The tunnel accumulator delta is always positive below the midpoint of the central strikes and negative above. This suggests that the strategy could be used as a directional play when out-of the money.

For example: The underlying is trading at 98.00, ‘vol’ is 10%, two days to expiry and Figure 1’s tunnel accy is on offer. The trader fancies the market up over the next two days. Buying the tunnel accy would prove an interesting ploy. At this point the tunnel accumulator is worth 13.20 and (ignoring market maker bid/ask, trading costs) this is the maximum loss possible. Initially the delta (green) is +0.23, positive so a bullish play. The trader puts up $1,000.

Scenario 1: The trader is wrong, the asset price dumps! Tunnel Accy settles at 0.00

Trader’s P&L =  (0.00 – 13.20)/13.20 x $1,000 = –$1,000

Scenario 2: Trader is right but not right enough as the asset crawls up to 98.40. Tunnel accy settles at 10

Trader’s P&L =  (10.00 – 13.20)/13.20 x $1,000 = –$242.42

Scenario 3: After 1.5 days the asset price is at 99.20

So with 0.5 days (red profile) to go the delta is at its maximum value of +0.63. If the asset keeps rising the delta will reduce to 0.00 at 100.00. So if the asset keeps rising the trader now has a tunnel accumulator theta play. The trader will not profit from directional exposure but will henceforth profit from theta exposure. The trader ‘sticks’ and the asset price remains between 99.00 and 99.50 so the accy settles at 60.

Trader’s P&L =  (60.00 – 13.20)/13.20 x $1,000 = –$3,545.45

Scenario 4: The trader does not ‘stick’ but runs the position

The asset price has one final move up of 31 ticks to 99.51. The trader’s settlement is now max’d out at 100 as the asset price is between the two inner strikes.

Trader’s P&L =  (100.00 – 13.20)/13.20 x $1,000 = –$6,575.76

Scenario 5: The trader underestimates the correctness of their forecast

The trader, like a paralysed rabbit, is caught in the headlamps of an oncoming truck. The trader rides the long delta through the asset price of 100.00. The delta is now negative and remains negative until it reaches zero at an asset price level above 102.20. The tunnel accumulator is now worthless and settles at 0. This scenario is the same outcome as Scenario 1.

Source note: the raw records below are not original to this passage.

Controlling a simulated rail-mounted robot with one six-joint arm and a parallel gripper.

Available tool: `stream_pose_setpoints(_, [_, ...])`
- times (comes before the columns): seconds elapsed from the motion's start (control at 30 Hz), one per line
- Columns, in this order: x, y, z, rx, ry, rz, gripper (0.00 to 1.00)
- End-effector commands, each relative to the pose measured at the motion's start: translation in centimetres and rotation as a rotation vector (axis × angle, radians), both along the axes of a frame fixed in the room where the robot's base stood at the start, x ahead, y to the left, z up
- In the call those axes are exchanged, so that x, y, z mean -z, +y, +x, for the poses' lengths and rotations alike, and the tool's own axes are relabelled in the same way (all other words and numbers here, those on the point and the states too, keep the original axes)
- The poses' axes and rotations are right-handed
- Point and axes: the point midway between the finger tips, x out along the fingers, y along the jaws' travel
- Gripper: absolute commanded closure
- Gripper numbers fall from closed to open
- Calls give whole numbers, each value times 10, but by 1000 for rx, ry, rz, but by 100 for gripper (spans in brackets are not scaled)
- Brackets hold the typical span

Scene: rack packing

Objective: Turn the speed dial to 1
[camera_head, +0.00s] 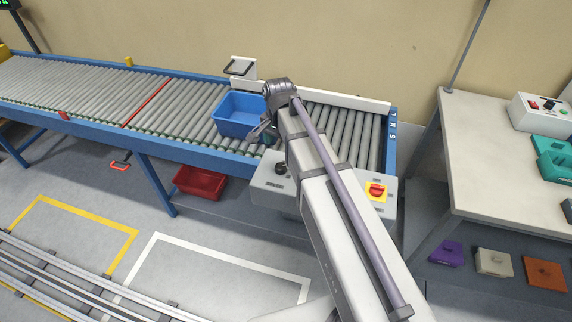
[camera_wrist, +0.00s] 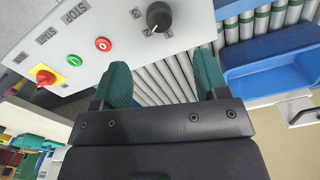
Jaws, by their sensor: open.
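The speed dial is a round black knob (camera_wrist: 158,17) on the grey control panel (camera_wrist: 110,42), near the top middle of the wrist view. In the head view the dial (camera_head: 281,168) shows small on the panel, left of my arm. My gripper (camera_wrist: 163,78) is open, its two green-padded fingers apart with nothing between them. The dial lies beyond the fingertips, not touched. In the head view my gripper (camera_head: 262,131) is above the conveyor's near side by the blue bin, partly hidden by my wrist.
The panel also carries a green button (camera_wrist: 74,60), a red button (camera_wrist: 103,44) and a red-and-yellow switch (camera_wrist: 44,76). A blue bin (camera_head: 240,131) stands on the roller conveyor (camera_head: 180,110). A red bin (camera_head: 199,184) is below. A table (camera_head: 490,150) stands right.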

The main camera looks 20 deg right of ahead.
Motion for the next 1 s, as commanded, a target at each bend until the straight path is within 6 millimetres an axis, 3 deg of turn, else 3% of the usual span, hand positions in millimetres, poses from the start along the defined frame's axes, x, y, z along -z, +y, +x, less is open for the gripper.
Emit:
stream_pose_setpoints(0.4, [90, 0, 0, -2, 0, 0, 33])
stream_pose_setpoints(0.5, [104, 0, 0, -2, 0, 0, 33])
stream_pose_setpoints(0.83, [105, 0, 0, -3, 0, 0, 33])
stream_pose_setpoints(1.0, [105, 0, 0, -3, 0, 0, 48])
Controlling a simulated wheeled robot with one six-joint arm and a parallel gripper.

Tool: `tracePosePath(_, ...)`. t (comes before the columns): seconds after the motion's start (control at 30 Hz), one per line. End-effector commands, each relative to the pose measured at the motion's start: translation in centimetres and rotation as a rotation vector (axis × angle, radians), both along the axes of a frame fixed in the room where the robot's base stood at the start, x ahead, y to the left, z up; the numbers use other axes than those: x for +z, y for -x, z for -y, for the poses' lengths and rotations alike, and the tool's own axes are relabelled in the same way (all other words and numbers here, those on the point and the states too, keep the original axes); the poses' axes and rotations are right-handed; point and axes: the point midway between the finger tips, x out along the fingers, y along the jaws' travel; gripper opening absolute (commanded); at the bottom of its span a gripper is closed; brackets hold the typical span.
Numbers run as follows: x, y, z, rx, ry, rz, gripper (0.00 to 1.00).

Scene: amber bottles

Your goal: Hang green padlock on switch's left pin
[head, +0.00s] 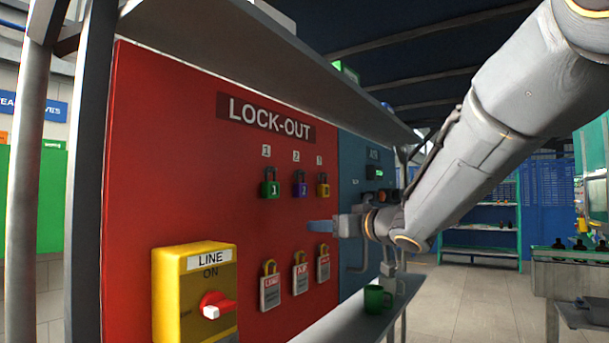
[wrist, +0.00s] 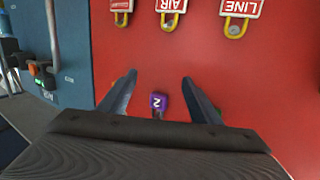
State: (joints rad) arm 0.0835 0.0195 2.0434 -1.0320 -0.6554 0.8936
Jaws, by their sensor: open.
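The green padlock (head: 270,188), marked 1, hangs on the red lock-out board under label 1. The switch (head: 195,290) is a yellow box marked LINE ON with a red knob (head: 216,306), low on the board; I cannot make out its pins. My gripper (head: 314,226) is open and empty, in front of the board, below and right of the green padlock. In the wrist view, which is upside down, its fingers (wrist: 158,78) are spread with the purple padlock (wrist: 158,102) showing between them. The green padlock is mostly hidden there behind the right finger.
A shelf overhangs the board. A green mug (head: 376,299) stands on a ledge below right. A blue panel (head: 362,200) adjoins the board.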

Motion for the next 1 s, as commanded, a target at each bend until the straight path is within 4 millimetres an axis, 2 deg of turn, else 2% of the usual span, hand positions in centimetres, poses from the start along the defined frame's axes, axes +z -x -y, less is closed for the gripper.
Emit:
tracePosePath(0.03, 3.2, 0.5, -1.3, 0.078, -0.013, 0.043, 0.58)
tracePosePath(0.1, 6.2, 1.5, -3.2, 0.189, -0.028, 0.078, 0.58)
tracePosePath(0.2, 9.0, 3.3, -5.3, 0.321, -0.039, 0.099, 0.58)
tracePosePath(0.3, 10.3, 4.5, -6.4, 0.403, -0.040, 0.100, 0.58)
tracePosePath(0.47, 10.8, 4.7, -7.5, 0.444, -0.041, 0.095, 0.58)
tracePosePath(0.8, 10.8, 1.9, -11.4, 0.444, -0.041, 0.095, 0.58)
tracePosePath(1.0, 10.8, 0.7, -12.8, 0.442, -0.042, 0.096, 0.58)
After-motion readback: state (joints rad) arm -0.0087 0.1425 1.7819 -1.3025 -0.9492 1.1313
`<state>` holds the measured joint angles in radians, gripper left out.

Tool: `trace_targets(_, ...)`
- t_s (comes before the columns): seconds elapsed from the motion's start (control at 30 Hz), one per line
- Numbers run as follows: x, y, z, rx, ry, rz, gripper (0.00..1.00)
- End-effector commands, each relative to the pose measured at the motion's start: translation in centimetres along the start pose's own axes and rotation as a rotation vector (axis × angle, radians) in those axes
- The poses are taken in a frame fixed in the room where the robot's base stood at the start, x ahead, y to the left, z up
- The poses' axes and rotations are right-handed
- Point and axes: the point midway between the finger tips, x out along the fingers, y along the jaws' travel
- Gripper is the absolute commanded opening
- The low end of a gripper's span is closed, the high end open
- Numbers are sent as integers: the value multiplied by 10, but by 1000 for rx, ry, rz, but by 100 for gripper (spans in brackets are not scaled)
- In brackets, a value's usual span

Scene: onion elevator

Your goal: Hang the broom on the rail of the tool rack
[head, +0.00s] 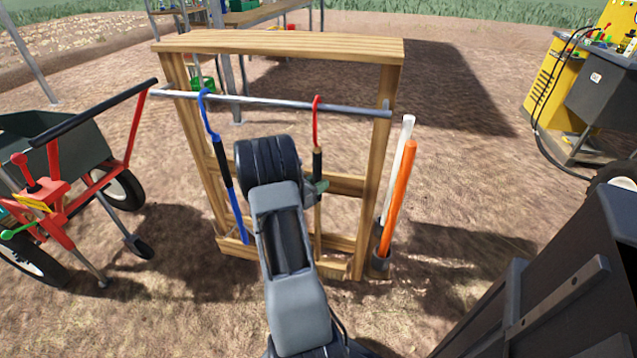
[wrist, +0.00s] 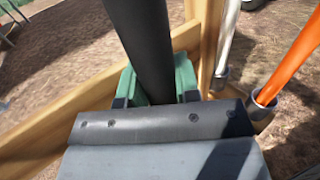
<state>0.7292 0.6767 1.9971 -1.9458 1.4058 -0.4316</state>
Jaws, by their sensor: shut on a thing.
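The broom (head: 317,163) is upright in front of the wooden tool rack (head: 275,45), with a red hook at its top, a black grip and a brown stick below. Its red hook overlaps the metal rail (head: 270,102) and reaches just above it; I cannot tell whether it bears on the rail. My gripper (head: 318,187) is shut on the broom's handle below the hook, partly hidden by my arm. In the wrist view the dark handle (wrist: 140,40) stands between the green fingers of my gripper (wrist: 155,88). The broom's lower end is partly visible near the rack's bottom board.
A blue tool (head: 228,180) hangs from the rail to the left. A white pole (head: 405,140) and an orange pole (head: 398,190) stand in holders at the rack's right side. A red cart (head: 60,200) is close on the left. Bare ground lies right of the rack.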

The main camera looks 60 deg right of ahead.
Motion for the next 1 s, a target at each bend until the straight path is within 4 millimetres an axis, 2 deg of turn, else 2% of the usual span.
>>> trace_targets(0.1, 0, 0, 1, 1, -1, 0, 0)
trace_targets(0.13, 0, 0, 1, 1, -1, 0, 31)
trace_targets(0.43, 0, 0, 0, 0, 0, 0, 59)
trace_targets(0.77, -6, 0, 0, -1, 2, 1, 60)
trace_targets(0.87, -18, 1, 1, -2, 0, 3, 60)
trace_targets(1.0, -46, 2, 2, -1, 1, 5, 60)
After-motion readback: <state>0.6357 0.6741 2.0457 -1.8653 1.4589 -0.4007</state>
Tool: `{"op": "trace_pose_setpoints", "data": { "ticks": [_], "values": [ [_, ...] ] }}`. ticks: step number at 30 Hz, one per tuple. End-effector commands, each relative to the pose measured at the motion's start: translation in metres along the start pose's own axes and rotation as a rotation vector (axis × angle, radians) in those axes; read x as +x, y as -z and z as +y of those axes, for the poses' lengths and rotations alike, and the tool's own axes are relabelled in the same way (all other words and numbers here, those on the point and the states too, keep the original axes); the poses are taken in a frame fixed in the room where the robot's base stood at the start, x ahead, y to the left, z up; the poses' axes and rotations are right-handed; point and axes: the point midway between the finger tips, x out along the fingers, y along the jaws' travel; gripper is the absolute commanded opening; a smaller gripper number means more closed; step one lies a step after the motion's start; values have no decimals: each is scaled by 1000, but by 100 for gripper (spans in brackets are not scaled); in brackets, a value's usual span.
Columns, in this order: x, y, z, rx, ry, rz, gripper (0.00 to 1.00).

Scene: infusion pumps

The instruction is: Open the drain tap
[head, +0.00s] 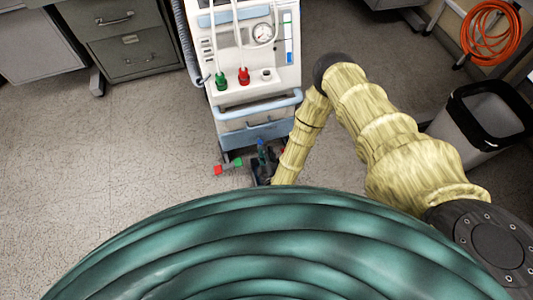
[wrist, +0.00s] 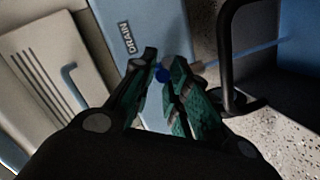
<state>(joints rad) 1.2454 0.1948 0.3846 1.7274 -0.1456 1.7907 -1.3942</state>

Trader’s P&L =  (0.00 – 13.20)/13.20 x $1,000 = –$1,000

N.B. I am personally sympathetic to this trader’s plight because I was, as a market maker, always long gamma. In this case tunnel accumulator gamma. Being long gamma means that if the underlying kicks off you don’t have to constantly watch check your delta every five seconds. If the market steams upwards you get longer, if it dumps you get shorter. The above example is a trader that started off with a long gamma position that morphed into a short gamma position. At 100.00 the trader needed cojones to run the position and hope the asset remains where it is to profit from tunnel accumulator theta. Never did when I was a market maker!

Tunnel Accumulator Delta
Figure 1 – Tunnel Accumulator Delta w.r.t. Time to Expiry

Tunnel Accy Delta and Volatility

Figure 2 displays the delta against ‘vol’ where it can be seen that the higher the ‘vol’ the flatter the delta across the range of underlying.

Tunnel Accumulator Delta
Figure 2 – Tunnel Accumulator Delta w.r.t. Volatility

The tunnel accumulator provides an interesting alternative to the short straddle. It enables a trader to short ‘vol’ with an automatic limited loss built in.

For the reason of limited risk reason alone binary options should prove of great interest to retail.